## WHAT IS ASKED
In your copy, repeat the records exactly and leave out the pictures.

## Robot task records
|---|
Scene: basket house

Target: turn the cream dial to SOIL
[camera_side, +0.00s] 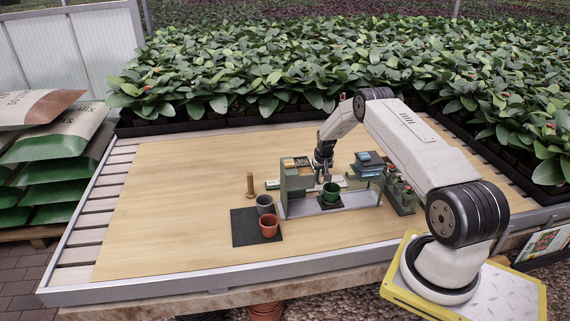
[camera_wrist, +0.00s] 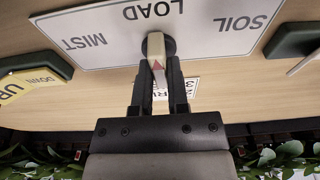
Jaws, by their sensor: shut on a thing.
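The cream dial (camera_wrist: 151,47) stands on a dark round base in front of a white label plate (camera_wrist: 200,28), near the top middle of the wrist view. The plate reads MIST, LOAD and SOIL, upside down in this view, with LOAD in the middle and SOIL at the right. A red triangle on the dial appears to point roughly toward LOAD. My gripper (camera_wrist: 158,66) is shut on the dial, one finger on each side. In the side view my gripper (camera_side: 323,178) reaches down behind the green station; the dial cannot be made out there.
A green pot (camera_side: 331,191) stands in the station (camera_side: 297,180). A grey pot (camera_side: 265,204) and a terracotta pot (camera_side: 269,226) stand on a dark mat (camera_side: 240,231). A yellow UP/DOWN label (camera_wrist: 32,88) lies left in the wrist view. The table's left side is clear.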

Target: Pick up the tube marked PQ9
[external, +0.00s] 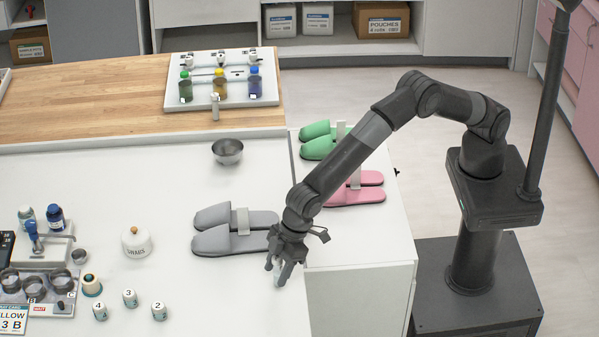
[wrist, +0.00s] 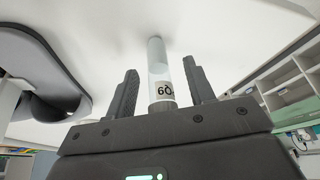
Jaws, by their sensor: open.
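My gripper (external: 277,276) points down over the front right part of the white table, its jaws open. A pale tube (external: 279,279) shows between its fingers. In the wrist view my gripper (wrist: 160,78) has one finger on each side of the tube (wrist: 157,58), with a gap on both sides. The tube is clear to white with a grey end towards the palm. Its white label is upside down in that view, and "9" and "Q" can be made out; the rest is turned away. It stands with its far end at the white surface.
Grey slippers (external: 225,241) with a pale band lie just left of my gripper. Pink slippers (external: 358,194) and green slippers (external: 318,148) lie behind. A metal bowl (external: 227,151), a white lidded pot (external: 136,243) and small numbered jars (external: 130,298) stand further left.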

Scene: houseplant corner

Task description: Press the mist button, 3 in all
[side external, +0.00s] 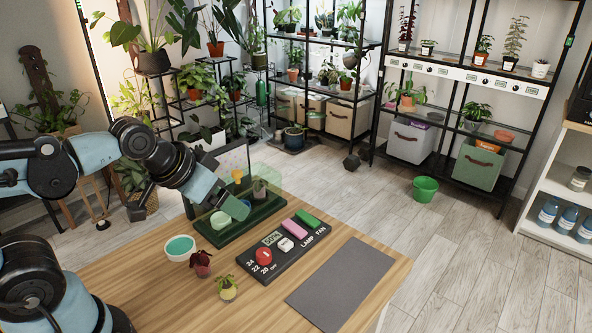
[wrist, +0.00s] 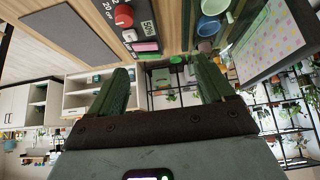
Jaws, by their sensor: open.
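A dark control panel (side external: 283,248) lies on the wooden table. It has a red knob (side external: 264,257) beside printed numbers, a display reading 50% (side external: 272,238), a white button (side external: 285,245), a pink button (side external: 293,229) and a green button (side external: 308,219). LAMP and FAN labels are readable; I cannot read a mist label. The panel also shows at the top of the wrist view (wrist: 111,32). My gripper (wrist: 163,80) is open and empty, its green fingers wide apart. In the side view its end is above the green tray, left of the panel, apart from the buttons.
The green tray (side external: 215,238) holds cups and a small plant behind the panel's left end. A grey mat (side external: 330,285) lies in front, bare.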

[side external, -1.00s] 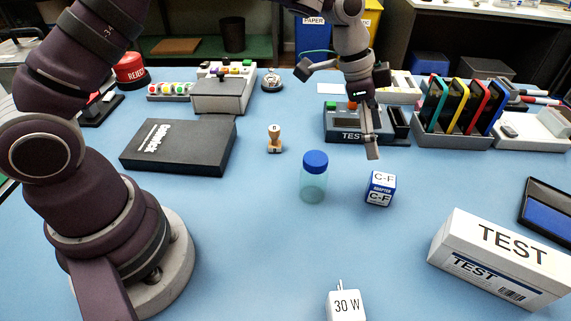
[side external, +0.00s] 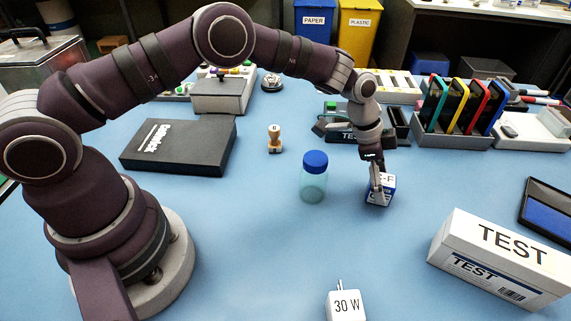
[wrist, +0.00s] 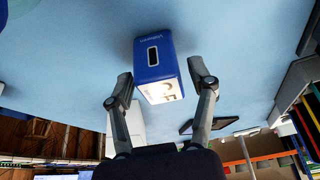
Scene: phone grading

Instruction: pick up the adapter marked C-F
|---|
## ANSWER TO THE TASK
Scene: basket house

Target: turn the cream dial to SOIL
[camera_side, +0.00s] 
[camera_wrist, +0.00s] 
Jaws, by their sensor: shut on a thing.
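The cream dial (camera_wrist: 151,47) stands on a dark round base in front of a white label plate (camera_wrist: 200,28), near the top middle of the wrist view. The plate reads MIST, LOAD and SOIL, upside down in this view, with LOAD in the middle and SOIL at the right. A red triangle on the dial appears to point roughly toward LOAD. My gripper (camera_wrist: 158,66) is shut on the dial, one finger on each side. In the side view my gripper (camera_side: 323,178) reaches down behind the green station; the dial cannot be made out there.
A green pot (camera_side: 331,191) stands in the station (camera_side: 297,180). A grey pot (camera_side: 265,204) and a terracotta pot (camera_side: 269,226) stand on a dark mat (camera_side: 240,231). A yellow UP/DOWN label (camera_wrist: 32,88) lies left in the wrist view. The table's left side is clear.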

Target: Pick up the tube marked PQ9
[external, +0.00s] 
[wrist, +0.00s] 
Jaws, by their sensor: open.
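My gripper (external: 277,276) points down over the front right part of the white table, its jaws open. A pale tube (external: 279,279) shows between its fingers. In the wrist view my gripper (wrist: 160,78) has one finger on each side of the tube (wrist: 157,58), with a gap on both sides. The tube is clear to white with a grey end towards the palm. Its white label is upside down in that view, and "9" and "Q" can be made out; the rest is turned away. It stands with its far end at the white surface.
Grey slippers (external: 225,241) with a pale band lie just left of my gripper. Pink slippers (external: 358,194) and green slippers (external: 318,148) lie behind. A metal bowl (external: 227,151), a white lidded pot (external: 136,243) and small numbered jars (external: 130,298) stand further left.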

Scene: houseplant corner

Task description: Press the mist button, 3 in all
[side external, +0.00s] 
[wrist, +0.00s] 
Jaws, by their sensor: open.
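A dark control panel (side external: 283,248) lies on the wooden table. It has a red knob (side external: 264,257) beside printed numbers, a display reading 50% (side external: 272,238), a white button (side external: 285,245), a pink button (side external: 293,229) and a green button (side external: 308,219). LAMP and FAN labels are readable; I cannot read a mist label. The panel also shows at the top of the wrist view (wrist: 111,32). My gripper (wrist: 163,80) is open and empty, its green fingers wide apart. In the side view its end is above the green tray, left of the panel, apart from the buttons.
The green tray (side external: 215,238) holds cups and a small plant behind the panel's left end. A grey mat (side external: 330,285) lies in front, bare.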

[side external, -1.00s] 
[side external, +0.00s] 
[wrist, +0.00s] 
Scene: phone grading

Instruction: pick up the adapter marked C-F

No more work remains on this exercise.